Problem statement: What lines of the data include the string "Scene"? Copy them all.

Data for this exercise:
************

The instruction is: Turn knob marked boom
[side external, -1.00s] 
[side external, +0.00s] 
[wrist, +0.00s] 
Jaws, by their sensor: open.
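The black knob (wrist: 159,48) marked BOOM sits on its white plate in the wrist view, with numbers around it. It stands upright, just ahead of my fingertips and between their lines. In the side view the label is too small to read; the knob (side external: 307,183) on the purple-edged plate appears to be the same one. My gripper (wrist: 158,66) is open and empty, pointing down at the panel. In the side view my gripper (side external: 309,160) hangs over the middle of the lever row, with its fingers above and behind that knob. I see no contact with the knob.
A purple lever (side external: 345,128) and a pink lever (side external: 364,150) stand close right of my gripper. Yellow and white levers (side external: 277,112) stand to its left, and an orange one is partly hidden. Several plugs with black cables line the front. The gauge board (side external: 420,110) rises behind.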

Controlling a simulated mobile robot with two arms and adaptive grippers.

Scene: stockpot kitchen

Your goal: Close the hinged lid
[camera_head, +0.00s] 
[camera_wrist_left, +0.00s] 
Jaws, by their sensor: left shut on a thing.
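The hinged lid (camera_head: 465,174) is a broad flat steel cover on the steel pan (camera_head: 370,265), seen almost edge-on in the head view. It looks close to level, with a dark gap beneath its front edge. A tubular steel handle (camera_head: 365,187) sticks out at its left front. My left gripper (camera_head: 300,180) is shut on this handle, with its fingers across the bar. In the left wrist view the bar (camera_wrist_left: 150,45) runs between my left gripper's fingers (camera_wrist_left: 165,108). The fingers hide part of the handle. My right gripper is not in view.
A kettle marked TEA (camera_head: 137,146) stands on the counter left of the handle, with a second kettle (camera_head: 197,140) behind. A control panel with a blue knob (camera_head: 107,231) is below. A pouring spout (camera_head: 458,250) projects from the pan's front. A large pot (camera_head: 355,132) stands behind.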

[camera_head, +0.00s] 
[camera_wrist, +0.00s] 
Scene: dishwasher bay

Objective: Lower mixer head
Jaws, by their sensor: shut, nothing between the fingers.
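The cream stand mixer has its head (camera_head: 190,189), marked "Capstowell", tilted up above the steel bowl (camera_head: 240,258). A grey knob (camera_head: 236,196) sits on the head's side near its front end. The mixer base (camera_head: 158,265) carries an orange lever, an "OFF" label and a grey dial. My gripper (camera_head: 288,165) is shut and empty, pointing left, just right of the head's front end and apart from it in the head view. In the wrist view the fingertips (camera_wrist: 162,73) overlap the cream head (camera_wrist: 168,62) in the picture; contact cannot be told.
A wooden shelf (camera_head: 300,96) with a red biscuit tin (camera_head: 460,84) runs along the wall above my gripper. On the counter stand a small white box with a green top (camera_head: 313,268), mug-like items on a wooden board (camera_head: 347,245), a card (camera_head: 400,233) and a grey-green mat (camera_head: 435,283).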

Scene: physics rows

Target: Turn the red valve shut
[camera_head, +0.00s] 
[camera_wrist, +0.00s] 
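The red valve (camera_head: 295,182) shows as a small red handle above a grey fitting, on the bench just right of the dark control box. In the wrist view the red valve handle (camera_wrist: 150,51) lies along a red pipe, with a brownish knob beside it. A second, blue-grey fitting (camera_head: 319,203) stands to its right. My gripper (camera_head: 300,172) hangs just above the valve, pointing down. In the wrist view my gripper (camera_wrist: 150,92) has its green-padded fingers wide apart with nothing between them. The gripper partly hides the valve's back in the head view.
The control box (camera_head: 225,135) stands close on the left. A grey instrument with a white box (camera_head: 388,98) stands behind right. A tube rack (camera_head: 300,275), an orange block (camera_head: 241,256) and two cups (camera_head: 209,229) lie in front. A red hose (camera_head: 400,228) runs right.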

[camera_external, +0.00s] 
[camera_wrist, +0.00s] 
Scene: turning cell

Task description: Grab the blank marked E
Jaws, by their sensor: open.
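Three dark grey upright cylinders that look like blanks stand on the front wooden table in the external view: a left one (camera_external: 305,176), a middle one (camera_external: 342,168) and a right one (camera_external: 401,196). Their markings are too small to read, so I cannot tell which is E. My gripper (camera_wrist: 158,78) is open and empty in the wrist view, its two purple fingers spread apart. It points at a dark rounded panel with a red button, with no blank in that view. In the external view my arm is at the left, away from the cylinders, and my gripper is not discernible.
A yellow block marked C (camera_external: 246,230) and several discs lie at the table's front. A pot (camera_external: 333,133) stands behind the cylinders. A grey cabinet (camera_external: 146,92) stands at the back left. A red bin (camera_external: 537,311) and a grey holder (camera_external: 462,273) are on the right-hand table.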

************

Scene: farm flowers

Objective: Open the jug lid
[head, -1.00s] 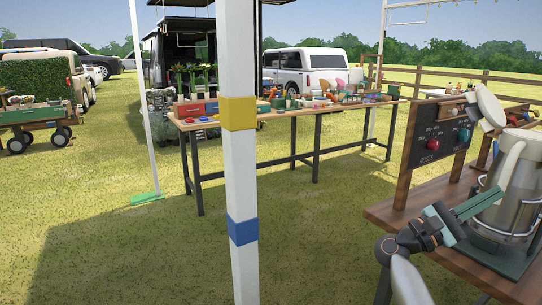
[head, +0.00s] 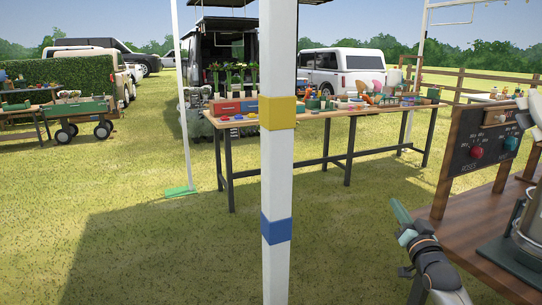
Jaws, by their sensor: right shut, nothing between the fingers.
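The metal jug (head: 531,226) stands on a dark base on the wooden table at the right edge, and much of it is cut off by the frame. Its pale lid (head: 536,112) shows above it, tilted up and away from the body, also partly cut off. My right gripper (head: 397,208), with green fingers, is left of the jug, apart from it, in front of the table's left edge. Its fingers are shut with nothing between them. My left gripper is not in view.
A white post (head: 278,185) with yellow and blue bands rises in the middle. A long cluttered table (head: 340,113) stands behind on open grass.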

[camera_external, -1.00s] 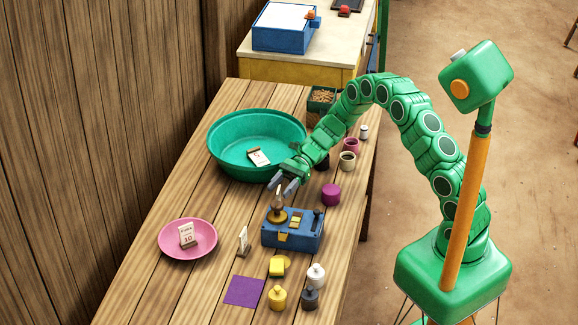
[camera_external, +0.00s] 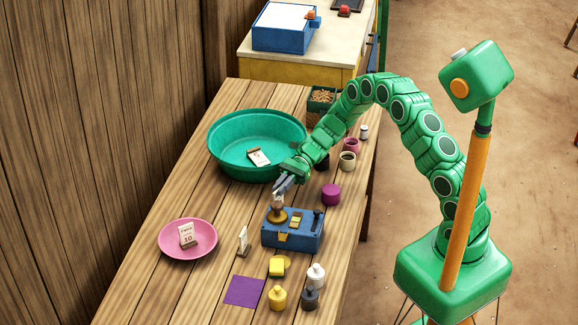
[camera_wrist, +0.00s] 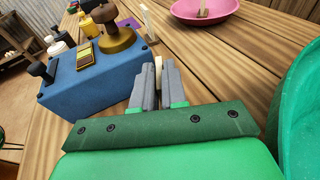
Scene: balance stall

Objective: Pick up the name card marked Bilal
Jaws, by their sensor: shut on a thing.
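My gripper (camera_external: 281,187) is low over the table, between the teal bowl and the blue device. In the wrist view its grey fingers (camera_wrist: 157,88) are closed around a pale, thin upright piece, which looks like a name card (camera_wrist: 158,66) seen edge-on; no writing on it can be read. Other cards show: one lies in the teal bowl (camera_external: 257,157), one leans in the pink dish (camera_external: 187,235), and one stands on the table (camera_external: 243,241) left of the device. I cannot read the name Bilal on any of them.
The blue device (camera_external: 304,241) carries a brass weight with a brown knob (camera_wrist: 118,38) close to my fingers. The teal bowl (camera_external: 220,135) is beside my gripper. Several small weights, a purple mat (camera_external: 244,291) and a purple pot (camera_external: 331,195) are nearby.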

************

Finished answer:
Scene: stockpot kitchen
Scene: dishwasher bay
Scene: physics rows
Scene: turning cell
Scene: farm flowers
Scene: balance stall

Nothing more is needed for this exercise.